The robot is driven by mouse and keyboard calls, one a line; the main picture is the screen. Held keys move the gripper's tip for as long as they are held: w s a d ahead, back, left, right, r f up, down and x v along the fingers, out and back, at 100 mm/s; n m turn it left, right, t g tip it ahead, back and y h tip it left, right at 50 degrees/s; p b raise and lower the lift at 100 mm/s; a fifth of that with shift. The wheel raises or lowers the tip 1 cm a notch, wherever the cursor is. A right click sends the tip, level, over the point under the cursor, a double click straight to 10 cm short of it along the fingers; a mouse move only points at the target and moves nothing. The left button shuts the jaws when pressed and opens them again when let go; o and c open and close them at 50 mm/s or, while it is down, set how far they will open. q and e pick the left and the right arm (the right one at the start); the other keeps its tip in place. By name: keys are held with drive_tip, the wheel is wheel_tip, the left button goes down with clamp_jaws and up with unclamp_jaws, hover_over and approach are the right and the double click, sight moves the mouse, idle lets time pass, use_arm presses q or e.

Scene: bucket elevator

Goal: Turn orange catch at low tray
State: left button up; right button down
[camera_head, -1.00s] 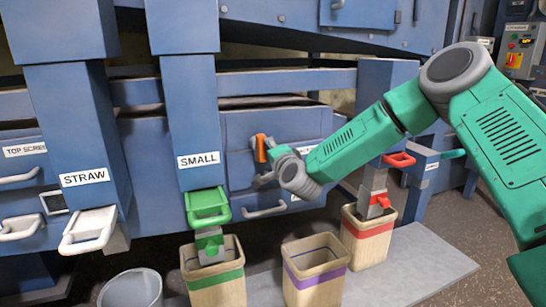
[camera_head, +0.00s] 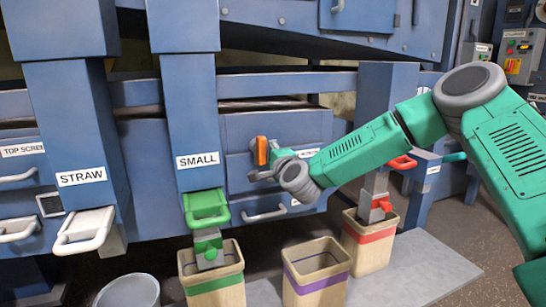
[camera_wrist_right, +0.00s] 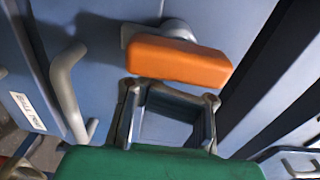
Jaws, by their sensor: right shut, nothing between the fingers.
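The orange catch (camera_head: 262,150) stands upright on the front of the low blue tray (camera_head: 238,133), to the right of the SMALL chute. In the right wrist view the orange catch (camera_wrist_right: 178,62) is a thick block on a grey round pivot, just beyond the fingertips. My right gripper (camera_head: 262,174) is just below and beside the catch. Its fingers are shut with nothing between them, and the wrist view shows them (camera_wrist_right: 172,92) close under the catch's edge. I cannot tell whether they touch it. My left gripper is out of view.
A grey tray handle (camera_head: 264,215) is below the gripper; it also shows in the wrist view (camera_wrist_right: 68,90). The SMALL chute (camera_head: 190,110) with its green handle (camera_head: 207,207) stands left. Several bins, one with a purple band (camera_head: 317,273), stand below.

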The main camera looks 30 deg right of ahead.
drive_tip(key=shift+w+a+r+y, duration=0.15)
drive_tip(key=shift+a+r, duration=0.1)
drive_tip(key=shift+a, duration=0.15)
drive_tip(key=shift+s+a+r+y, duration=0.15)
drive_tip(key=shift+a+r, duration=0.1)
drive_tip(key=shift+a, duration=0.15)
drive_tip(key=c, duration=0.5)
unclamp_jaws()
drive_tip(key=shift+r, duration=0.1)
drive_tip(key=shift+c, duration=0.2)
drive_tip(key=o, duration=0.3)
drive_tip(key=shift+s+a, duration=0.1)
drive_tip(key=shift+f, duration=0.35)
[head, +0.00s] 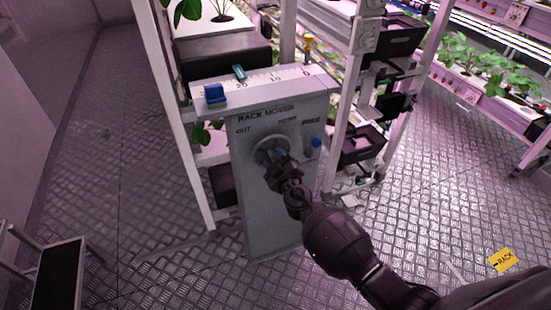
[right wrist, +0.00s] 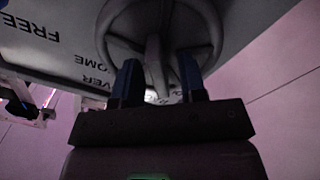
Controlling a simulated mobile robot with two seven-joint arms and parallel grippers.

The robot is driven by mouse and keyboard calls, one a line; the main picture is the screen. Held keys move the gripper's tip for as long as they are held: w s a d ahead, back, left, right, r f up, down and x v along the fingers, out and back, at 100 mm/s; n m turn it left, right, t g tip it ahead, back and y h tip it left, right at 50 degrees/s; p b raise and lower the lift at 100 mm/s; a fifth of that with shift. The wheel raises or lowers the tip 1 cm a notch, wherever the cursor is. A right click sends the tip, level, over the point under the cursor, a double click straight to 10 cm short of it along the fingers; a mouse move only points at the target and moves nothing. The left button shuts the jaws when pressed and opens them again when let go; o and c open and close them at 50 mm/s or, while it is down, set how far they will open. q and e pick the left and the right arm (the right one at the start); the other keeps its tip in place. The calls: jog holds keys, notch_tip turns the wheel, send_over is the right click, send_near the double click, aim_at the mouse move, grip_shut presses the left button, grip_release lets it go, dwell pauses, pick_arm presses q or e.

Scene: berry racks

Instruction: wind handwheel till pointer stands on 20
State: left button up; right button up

§

> Brief: Images must not appear in the copy; reproduce everything else in the records verbatim.

> Finished exercise:
The robot is driven by mouse and keyboard calls, one a line; the main picture is the screen. Held keys move the gripper's tip for as long as they are held: w s a d ahead, back, left, right, r f up, down and x v along the fingers, out and back, at 100 mm/s; n m turn it left, right, t g tip it ahead, back and y h tip it left, right at 50 degrees/s; p b raise and lower the lift at 100 mm/s; a fifth of that with shift. The wheel raises or lowers the tip 1 cm a notch, wherever the cursor is. A right click sends the tip, level, over the point under the cursor, a double click straight to 10 cm short of it along the fingers; a mouse move only points at the target and moves nothing. The left button shuts the jaws when pressed and opens them again when let go; o and c open and close them at 50 mm/s or, while it is down, set how far they will open. q and e pick the left and the right arm (the right one at the start); the other keeps its tip in place. By name: keys are held with drive_tip, the wheel is wheel_tip, the left button goes down with clamp_jaws and up with unclamp_jaws, hover_over and approach are the right and the double click, sight moves the mouse, idle lets time pass, use_arm presses q or e.

Scene: bucket elevator

Goal: Turn orange catch at low tray
State: left button up; right button down
[camera_head, -1.00s] 
[camera_head, +0.00s] 
[camera_wrist_right, +0.00s] 
Jaws, by their sensor: right shut, nothing between the fingers.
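The orange catch (camera_head: 262,150) stands upright on the front of the low blue tray (camera_head: 238,133), to the right of the SMALL chute. In the right wrist view the orange catch (camera_wrist_right: 178,62) is a thick block on a grey round pivot, just beyond the fingertips. My right gripper (camera_head: 262,174) is just below and beside the catch. Its fingers are shut with nothing between them, and the wrist view shows them (camera_wrist_right: 172,92) close under the catch's edge. I cannot tell whether they touch it. My left gripper is out of view.
A grey tray handle (camera_head: 264,215) is below the gripper; it also shows in the wrist view (camera_wrist_right: 68,90). The SMALL chute (camera_head: 190,110) with its green handle (camera_head: 207,207) stands left. Several bins, one with a purple band (camera_head: 317,273), stand below.

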The main camera looks 30 deg right of ahead.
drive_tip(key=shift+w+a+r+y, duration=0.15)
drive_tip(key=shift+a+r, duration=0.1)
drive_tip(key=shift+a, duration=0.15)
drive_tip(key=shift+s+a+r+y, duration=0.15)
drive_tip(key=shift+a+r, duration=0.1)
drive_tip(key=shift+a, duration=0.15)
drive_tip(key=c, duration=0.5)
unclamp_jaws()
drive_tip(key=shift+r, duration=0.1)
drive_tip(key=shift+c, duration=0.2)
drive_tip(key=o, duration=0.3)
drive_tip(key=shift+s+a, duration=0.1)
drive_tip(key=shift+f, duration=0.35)
[head, +0.00s] 
[right wrist, +0.00s] 
Controlling a simulated mobile robot with two seven-joint arms and parallel grippers.

The robot is driven by mouse and keyboard calls, one a line; the main picture is the screen. Held keys move the gripper's tip for as long as they are held: w s a d ahead, back, left, right, r f up, down and x v along the fingers, out and back, at 100 mm/s; n m turn it left, right, t g tip it ahead, back and y h tip it left, right at 50 degrees/s; p b raise and lower the lift at 100 mm/s; a fifth of that with shift. The wheel raises or lowers the tip 1 cm a notch, wherever the cursor is. A right click sends the tip, level, over the point under the cursor, a double click straight to 10 cm short of it along the fingers; a mouse move only points at the target and moves nothing. The left button shuts the jaws when pressed and opens them again when let go; o and c open and close them at 50 mm/s or, while it is down, set how far they will open. q and e pick the left and the right arm (the right one at the start); the other keeps its tip in place. The calls: jog holds keys, notch_tip turns the wheel, send_over is the right click, send_near the double click, aim_at the mouse move, grip_shut presses the left button, grip_release lets it go, dwell pauses, pick_arm presses q or e.

Scene: berry racks

Instruction: wind handwheel till pointer stands on 20
State: left button up; right button up

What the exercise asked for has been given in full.